Captured by the remarkable environmental/economic value, recycling spent LiFePO4 has attracted numerous attention. However, restricted by diverse failure mechanisms and different particle-sizes/active-sites, recycling strategies still suffer from uneven repairing results and poor accessibility. For promoting their application in commercial systems, the uniform physical-chemical properties are urgent for regenerated samples. Herein, by tailoring oxidation-reduction manners, the homogeneous cathode materials can be prepared, displaying uniform particle size and restored lattice.
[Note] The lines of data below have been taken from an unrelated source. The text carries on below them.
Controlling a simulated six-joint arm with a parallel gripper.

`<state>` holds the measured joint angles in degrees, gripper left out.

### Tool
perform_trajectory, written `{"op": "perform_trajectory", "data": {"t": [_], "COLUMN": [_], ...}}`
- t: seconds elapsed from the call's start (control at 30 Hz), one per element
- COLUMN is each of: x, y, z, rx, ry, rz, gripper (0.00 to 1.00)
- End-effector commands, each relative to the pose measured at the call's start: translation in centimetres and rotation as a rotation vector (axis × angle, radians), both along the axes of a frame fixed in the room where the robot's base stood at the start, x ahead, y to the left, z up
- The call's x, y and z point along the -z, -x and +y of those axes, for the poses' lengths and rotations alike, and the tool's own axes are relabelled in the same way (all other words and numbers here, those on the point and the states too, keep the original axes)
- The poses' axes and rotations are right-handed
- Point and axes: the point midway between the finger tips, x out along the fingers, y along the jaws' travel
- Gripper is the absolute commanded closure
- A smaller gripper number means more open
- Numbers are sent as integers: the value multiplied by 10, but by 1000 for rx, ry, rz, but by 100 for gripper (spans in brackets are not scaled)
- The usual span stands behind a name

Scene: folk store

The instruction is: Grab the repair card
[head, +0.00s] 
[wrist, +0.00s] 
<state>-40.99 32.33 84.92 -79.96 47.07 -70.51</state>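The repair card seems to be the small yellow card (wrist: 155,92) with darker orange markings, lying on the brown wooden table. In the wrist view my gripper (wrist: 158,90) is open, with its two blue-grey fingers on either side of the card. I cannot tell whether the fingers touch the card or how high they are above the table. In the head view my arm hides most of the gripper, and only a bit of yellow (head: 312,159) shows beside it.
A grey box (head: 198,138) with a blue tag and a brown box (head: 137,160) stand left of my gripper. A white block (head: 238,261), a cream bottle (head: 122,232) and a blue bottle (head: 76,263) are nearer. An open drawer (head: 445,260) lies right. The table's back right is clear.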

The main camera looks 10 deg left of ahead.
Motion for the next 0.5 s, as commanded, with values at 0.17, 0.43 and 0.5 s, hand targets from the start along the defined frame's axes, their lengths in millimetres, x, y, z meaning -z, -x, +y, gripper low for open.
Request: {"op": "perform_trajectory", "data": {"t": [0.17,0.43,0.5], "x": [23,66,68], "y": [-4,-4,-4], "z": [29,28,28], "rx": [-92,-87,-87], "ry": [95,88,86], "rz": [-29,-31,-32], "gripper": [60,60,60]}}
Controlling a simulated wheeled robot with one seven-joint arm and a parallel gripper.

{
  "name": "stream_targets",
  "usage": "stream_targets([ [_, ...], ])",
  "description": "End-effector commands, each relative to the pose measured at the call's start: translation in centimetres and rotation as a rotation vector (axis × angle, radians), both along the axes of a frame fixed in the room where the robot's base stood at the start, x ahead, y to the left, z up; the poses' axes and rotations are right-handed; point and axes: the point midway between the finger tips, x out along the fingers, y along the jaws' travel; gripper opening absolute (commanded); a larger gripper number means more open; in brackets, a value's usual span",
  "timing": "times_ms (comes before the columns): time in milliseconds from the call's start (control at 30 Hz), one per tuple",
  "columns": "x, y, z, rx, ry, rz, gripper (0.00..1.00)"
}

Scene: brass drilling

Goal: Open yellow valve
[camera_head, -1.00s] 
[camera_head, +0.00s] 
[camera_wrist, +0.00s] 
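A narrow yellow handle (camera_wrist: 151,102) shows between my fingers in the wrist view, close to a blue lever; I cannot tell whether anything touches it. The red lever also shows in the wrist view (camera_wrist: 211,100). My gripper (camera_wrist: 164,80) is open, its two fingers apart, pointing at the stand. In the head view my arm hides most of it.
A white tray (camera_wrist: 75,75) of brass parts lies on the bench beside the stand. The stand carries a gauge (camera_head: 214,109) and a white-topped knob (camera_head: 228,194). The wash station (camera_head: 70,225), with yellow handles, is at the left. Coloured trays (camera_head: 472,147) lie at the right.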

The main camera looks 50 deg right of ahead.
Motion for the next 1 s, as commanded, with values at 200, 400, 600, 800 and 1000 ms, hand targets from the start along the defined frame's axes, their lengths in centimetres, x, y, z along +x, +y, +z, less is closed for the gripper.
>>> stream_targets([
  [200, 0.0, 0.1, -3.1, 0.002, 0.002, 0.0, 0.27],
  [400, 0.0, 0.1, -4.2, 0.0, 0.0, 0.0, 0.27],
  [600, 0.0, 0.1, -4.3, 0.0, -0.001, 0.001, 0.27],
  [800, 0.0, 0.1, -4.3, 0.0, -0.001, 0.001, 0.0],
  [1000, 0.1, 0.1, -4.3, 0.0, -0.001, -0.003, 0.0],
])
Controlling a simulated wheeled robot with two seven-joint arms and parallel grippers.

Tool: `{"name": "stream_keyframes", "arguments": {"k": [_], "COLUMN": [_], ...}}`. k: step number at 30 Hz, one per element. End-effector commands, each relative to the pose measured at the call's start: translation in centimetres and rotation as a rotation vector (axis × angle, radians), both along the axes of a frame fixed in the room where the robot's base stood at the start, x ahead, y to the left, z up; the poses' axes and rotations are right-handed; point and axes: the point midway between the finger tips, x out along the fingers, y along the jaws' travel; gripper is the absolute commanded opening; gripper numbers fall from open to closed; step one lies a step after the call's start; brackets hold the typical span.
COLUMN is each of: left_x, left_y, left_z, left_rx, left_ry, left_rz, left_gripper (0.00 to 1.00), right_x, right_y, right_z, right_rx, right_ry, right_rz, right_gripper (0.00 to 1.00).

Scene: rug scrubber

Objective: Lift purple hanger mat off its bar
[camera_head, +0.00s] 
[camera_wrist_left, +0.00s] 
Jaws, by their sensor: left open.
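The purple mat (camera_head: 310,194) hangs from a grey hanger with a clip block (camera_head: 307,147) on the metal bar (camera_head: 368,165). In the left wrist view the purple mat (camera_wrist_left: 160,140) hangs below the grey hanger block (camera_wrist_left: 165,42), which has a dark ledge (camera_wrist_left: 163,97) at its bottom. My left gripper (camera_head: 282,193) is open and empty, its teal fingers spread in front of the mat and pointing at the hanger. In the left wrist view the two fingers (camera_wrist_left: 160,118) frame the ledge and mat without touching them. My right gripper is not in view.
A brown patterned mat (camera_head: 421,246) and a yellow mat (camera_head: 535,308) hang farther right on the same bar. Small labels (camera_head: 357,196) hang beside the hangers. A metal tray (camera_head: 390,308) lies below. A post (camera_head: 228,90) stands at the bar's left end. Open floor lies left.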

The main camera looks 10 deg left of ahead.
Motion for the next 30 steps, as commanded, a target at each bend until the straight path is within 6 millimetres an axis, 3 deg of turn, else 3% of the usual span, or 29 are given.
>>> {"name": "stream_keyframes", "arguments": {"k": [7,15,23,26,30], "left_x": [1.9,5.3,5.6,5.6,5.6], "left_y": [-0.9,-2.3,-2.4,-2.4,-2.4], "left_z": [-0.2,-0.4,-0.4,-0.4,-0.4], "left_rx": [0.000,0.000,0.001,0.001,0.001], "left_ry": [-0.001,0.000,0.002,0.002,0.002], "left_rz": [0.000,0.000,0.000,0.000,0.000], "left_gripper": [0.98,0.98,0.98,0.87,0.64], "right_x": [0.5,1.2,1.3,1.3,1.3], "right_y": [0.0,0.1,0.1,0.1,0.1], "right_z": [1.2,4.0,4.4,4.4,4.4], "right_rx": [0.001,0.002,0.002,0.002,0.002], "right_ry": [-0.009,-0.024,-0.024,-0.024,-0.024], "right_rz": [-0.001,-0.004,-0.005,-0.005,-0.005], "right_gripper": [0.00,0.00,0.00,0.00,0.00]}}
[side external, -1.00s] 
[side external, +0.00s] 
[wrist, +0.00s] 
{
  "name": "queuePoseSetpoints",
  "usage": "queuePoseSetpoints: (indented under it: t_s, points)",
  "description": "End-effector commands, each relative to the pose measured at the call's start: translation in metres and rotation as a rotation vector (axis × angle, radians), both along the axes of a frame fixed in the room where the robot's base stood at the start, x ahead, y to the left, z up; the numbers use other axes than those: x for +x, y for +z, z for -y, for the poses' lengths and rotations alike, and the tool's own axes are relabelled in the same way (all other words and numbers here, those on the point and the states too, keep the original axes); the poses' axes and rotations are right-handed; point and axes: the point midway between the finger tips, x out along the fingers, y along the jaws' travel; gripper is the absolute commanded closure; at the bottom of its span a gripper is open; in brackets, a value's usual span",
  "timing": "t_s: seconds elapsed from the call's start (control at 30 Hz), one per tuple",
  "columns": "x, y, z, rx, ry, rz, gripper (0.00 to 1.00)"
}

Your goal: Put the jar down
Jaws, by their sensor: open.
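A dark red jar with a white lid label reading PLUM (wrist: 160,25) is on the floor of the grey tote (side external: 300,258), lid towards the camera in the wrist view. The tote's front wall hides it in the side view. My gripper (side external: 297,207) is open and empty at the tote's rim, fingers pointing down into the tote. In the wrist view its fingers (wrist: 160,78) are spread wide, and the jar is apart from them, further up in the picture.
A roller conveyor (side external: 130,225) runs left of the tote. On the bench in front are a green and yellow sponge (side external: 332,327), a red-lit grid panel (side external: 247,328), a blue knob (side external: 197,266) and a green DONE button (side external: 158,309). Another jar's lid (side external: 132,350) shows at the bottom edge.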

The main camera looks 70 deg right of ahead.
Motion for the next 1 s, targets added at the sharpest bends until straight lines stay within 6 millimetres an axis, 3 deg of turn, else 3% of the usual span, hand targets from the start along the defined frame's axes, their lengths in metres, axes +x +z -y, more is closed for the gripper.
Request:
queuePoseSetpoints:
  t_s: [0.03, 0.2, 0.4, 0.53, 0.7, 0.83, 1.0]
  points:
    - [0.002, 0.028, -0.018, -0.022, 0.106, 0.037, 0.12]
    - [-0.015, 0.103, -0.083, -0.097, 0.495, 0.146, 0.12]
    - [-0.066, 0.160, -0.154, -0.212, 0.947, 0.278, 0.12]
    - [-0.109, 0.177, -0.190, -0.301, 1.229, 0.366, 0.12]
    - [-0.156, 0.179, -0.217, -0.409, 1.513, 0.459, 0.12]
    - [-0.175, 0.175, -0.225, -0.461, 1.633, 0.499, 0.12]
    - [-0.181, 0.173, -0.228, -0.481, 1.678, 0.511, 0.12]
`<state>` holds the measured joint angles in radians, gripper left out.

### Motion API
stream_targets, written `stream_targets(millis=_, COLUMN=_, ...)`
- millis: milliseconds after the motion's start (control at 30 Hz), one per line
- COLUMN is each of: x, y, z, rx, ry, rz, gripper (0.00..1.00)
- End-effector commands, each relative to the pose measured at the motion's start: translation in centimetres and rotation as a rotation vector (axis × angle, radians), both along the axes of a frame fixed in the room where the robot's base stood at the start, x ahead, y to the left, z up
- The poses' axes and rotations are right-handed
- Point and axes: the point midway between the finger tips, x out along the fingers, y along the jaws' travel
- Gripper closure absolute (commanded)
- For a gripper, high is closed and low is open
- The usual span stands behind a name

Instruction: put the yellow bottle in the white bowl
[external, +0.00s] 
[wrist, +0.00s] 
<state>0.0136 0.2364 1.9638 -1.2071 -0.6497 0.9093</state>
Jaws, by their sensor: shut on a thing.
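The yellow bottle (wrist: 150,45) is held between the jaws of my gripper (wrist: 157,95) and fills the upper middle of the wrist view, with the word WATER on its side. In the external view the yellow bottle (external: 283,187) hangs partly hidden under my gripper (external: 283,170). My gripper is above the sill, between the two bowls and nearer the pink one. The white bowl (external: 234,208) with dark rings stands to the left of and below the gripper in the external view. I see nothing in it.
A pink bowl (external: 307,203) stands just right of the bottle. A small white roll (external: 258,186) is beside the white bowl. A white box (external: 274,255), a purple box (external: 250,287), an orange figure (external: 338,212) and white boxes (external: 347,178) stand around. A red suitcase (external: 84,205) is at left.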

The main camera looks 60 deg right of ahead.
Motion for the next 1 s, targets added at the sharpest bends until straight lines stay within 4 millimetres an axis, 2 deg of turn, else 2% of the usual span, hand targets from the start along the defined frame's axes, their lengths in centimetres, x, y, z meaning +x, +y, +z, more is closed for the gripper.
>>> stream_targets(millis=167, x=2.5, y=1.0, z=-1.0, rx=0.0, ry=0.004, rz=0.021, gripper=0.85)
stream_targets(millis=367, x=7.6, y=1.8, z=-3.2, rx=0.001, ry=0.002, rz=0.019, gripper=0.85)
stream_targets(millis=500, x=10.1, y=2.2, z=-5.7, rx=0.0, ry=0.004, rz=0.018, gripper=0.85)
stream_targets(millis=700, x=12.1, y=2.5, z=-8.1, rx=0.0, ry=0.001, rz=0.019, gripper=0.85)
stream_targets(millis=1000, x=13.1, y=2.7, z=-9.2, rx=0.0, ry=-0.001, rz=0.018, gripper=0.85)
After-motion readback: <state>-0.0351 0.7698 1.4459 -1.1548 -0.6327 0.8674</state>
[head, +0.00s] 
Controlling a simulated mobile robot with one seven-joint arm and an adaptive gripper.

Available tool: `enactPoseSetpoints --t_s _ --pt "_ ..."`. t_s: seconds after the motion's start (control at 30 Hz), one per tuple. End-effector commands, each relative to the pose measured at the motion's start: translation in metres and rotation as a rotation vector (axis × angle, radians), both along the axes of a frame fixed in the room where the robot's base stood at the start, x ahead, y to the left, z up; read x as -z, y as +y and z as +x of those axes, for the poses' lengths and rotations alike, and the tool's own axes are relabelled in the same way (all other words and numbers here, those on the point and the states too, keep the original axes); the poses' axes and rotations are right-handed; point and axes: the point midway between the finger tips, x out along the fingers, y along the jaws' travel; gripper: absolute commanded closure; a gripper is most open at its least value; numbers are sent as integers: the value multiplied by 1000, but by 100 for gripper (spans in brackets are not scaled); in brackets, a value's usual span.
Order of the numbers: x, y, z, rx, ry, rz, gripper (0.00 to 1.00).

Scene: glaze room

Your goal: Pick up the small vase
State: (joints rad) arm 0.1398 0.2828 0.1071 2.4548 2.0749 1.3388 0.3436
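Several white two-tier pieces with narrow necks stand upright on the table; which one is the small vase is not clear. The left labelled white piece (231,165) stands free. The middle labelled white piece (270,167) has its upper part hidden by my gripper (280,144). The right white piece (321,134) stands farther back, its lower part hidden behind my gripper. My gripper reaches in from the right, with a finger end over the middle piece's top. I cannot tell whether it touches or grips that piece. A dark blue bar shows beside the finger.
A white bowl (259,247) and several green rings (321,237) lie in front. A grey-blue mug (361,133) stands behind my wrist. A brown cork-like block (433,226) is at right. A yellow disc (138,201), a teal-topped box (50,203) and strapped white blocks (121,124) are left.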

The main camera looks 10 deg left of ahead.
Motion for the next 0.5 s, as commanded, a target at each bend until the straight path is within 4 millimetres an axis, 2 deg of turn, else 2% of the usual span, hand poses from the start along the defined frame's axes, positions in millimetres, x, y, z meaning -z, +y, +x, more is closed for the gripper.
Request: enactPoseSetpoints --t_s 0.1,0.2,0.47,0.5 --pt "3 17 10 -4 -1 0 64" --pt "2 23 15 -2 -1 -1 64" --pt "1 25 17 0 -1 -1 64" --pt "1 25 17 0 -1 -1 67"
The capacity of as-optimized samples can be kept approximate to 141.5 mAh g(-1) at 1.0 C, and 137 mAh g(-1) with a retention of 92% after 300 cycles at 2.0 C. After Kg-scale experiments, the pouch full-cell (LFP-500 vs recovered graphite) delivers approximate to 4200 mAh capacity, with considerable cycling stability (retention 96.83%, after 500 loops). Importantly, the detailed mechanism of oxidation/reduction-conditions is investigated, especially their lattice reconstitution and ions- diffusion behaviors. Supported by kinetic analysis and DFT calculations, the fascinating stability of LFP-500 is further proved, mainly derived from the accelerated Li-diffusion behaviors. Compared to traditional recovering manners, oxidation/reduction process displays low cost, energy-consumption, and pollution, accompanied with considerable large-scale application potential. Given this, this work is anticipated to illustrate the in-depth mechanism of lattice-reconstruction, while offering significant strategies for large-scale and homogenized regeneration.